## COLLECTED DATA
"""
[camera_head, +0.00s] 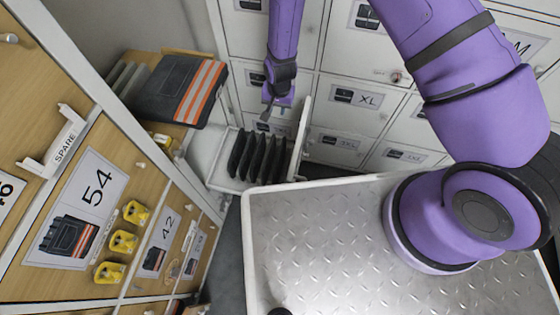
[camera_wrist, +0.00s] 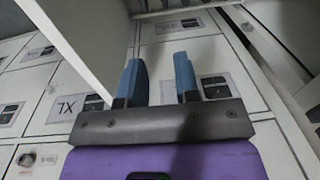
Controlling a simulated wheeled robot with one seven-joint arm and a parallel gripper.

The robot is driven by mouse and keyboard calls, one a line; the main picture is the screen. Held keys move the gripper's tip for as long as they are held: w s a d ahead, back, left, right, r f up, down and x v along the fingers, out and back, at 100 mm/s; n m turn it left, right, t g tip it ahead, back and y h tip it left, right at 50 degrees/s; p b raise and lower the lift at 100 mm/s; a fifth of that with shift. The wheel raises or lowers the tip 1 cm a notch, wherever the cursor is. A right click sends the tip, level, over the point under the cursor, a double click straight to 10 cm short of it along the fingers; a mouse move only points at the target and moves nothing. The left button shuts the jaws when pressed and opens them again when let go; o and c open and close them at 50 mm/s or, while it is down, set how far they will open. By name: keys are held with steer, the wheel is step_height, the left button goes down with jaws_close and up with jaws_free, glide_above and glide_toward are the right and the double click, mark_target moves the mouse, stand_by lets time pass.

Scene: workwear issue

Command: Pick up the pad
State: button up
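Several black pads (camera_head: 258,156) stand upright side by side in an open white compartment (camera_head: 216,172) in the middle of the head view. My gripper (camera_head: 272,108) is above and behind them there, apart from the pads. In the wrist view my gripper (camera_wrist: 160,72) has its two blue fingers spread, with nothing between them. The fingers face white lockers, and no loose pad shows in that view.
A white door panel (camera_head: 300,137) stands open at the compartment's right; a white panel also shows in the wrist view (camera_wrist: 85,38). Folded dark workwear with orange stripes (camera_head: 190,91) lies on a shelf at left. Yellow items (camera_head: 122,242) hang on the wooden board. My metal deck is bare.

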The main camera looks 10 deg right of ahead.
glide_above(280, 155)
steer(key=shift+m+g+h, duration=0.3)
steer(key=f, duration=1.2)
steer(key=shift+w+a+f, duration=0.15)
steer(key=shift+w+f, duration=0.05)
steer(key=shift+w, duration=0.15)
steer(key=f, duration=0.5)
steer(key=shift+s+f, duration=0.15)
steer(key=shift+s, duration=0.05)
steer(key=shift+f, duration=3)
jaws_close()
"""
## WRITTEN INSTRUCTION
Each line of the data is to be duplicated exactly; pictures stay out of the copy.

## ANSWER FOR THE TASK
[camera_head, +0.00s] 
[camera_wrist, +0.00s] 
Controlling a simulated wheeled robot with one seven-joint arm and a parallel gripper.

The robot is driven by mouse and keyboard calls, one a line; the main picture is the screen. Held keys move the gripper's tip for as long as they are held: w s a d ahead, back, left, right, r f up, down and x v along the fingers, out and back, at 100 mm/s; n m turn it left, right, t g tip it ahead, back and y h tip it left, right at 50 degrees/s; p b raise and lower the lift at 100 mm/s; a fifth of that with shift. The wheel raises or lowers the tip 1 cm a notch, wherever the cursor is. A right click sends the tip, level, over the point under the cursor, a double click straight to 10 cm short of it along the fingers; a mouse move only points at the target and moves nothing. The left button shuts the jaws when pressed and opens them again when let go; o and c open and close them at 50 mm/s or, while it is down, set how far they will open. By name: keys are held with steer, the wheel is step_height, the left button goes down with jaws_close and up with jaws_free, glide_above and glide_toward are the right and the double click, mark_target moves the mouse, stand_by lets time pass.

Scene: workwear issue

Command: Pick up the pad
State: button up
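Several black pads (camera_head: 258,156) stand upright side by side in an open white compartment (camera_head: 216,172) in the middle of the head view. My gripper (camera_head: 272,108) is above and behind them there, apart from the pads. In the wrist view my gripper (camera_wrist: 160,72) has its two blue fingers spread, with nothing between them. The fingers face white lockers, and no loose pad shows in that view.
A white door panel (camera_head: 300,137) stands open at the compartment's right; a white panel also shows in the wrist view (camera_wrist: 85,38). Folded dark workwear with orange stripes (camera_head: 190,91) lies on a shelf at left. Yellow items (camera_head: 122,242) hang on the wooden board. My metal deck is bare.

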The main camera looks 10 deg right of ahead.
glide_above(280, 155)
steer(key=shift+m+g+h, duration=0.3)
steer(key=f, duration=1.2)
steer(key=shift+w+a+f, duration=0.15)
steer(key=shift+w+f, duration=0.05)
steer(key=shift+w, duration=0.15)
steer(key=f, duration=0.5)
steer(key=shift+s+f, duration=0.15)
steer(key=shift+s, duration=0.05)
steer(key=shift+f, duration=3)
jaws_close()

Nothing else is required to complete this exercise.